Alternative mechanisms to group actions that allow for de facto collective redress exist in France — especially in competition cases — such as assignment of claims, litis consortium, and trusts. Assignment of claims9 enables victims to transfer their claims to a legal entity that becomes the sole holder of the claims, thereby creating centralized litigation. Through litis consortium10, multiple victims can therefore join forces and participate in the same legal proceedings as claimants or respondents. Finally, with the trust11, victims can transfer their claims to a trustee entitled to initiate an action in its own name, manage the proceedings, and distribute the judicial gains. That said, these mechanisms are primarily used in disputes initiated by professionals and do not constitute a common means of redress by consumer victims12.

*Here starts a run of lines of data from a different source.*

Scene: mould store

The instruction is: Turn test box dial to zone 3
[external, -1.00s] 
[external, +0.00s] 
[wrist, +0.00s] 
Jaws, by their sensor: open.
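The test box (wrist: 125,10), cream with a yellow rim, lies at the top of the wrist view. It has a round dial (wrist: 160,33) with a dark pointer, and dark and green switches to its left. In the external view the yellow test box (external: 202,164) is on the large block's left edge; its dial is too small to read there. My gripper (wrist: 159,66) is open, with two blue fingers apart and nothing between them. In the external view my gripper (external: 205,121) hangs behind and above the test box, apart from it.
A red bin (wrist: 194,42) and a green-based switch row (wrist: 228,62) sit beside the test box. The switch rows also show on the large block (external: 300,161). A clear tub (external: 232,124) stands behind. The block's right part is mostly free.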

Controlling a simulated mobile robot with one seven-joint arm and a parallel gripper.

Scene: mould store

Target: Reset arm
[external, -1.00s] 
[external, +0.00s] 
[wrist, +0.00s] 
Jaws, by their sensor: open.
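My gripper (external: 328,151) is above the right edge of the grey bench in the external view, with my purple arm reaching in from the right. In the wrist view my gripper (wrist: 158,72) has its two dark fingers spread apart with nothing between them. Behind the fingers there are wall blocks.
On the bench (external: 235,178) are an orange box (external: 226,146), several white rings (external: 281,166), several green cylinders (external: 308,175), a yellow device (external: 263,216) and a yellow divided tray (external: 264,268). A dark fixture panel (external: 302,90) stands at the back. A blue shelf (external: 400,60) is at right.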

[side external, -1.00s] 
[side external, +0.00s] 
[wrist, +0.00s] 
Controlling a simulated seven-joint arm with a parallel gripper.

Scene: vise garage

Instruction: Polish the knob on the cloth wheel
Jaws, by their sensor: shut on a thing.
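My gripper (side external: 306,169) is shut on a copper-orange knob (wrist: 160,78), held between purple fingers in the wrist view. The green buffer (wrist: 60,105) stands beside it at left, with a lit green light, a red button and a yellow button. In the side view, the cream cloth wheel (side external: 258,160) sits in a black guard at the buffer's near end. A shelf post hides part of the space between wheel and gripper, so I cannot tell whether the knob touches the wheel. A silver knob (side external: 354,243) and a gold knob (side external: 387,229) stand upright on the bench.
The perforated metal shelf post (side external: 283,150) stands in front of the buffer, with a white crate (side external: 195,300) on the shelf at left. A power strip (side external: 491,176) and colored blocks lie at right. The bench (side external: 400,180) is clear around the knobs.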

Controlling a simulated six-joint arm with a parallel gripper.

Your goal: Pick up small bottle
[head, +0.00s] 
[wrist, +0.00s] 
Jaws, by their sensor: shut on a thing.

The French rules introducing group actions in 2014 were designed to reflect lawmakers’ scepticism about the risk of mass claims. This explains the implementation of various safeguards, such as the monopoly of accredited consumer associations, the exclusion of any profit-making logic, and the prohibition of civil penalties beyond compensatory damages. However, this framework has proven ineffective in overcoming the inertia of consumer victims. In view of the reasoning developed by the CJEU in its ruling of 28 January 2025, it appears that the solutions provided by the 2020 Directive and its French transposition may be insufficient. In particular, French courts may over time be seized to rule over the compliance by the French group action system with the principle of effectiveness as guaranteed by EU law.
In light of the CJEU ruling, the question arises as to whether some national courts might admit collective actions brought by for-profit organisations - as allowed in the United States13 - by invoking the principle of effectiveness and the right to effective judicial protection, thereby circumventing the limitations of the French group action regime.
This forward-looking analysis must also take into account the 2024 European Directive on liability for defective products14. This Directive, which must be transposed by member states by 2026, could significantly expand the basis for collective actions. In particular, it facilitates access to evidence for claimants, lowers the standard of proof through presumptions of defectiveness and/or causation, broadens the list of potentially liable parties, and extends the definition of "product" to include software, manufacturing files, or artificial intelligence systems15. This Directive, and specifically the language related to a defect presumption, might make it easier to bring a suit in French courts for alleged defective products by consumer victims than it is in the U.S. court system, where there is widespread litigation for such claims. The combination of this Directive and the recent direction of French courts such as in the CJEU ruling demonstrate that we may see a convergence between the French group action mechanism and the American class action model.
- Law no. 2024-364 of 22 April 2024 containing various provisions for adapting to European Union law in the fields of economics, finance, ecological transition, criminal law, social law and agriculture.
- Law no. 2014-344 of 17 March 2014 on consumer affairs.
- Public Senate, Adaptation to EU law: the Senate Law Commission amends the copy of the National Assembly on group shares, 10 February 2025 (link).
- The initial scope of the group action has been amended by the law n°2016-1547 of 18 November 2016 on the modernisation of justice in the 21st century and the law n°2018-1021 of 23 November 2018 on the development of housing, planning and digital technologies.
- Senate, Legislative Dossier, Draft law on various provisions for adaptation to the law of the European Union in economic, financial, environmental, energy, transport, health and movement of people (link).
- Directive (EU) 2020/1828 of the European Parliament and of the Council of 25 November 2020 on representative actions for the protection of the collective interests of consumers and repealing Directive 2009/22/EC.
- Article 14, point B. 1) of the French Law transposing the Directive.
- Court of Justice of the European Union, C-253/23, ASG 2/ Land Nordrhein-Westfalen, 28 July 2025.
- Articles 1321 and following of the Civil Code.
- Article 31 of the French Code of Civil Procedure.
- Articles 2011 to 2023 of the French Civil Code.
- Rafael Amaro, Group action: The Court of Justice of the European Union rules for the first time on compliance with the principle of effectiveness of a national system of collective compensation (ASG 2 / Land Nordrhein-Westfalen), Concurrences N°3-2025.
- Rule 23. Class Actions, Federal Rules of Civil Procedure.
- Directive (EU) 2024/2853 of the European Parliament and of the Council of 23 October 2024 on liability for defective products and repealing Council Directive 85/374/EEC.
- Ibid., point 13) of the preamble to Directive (EU) 2024/2853.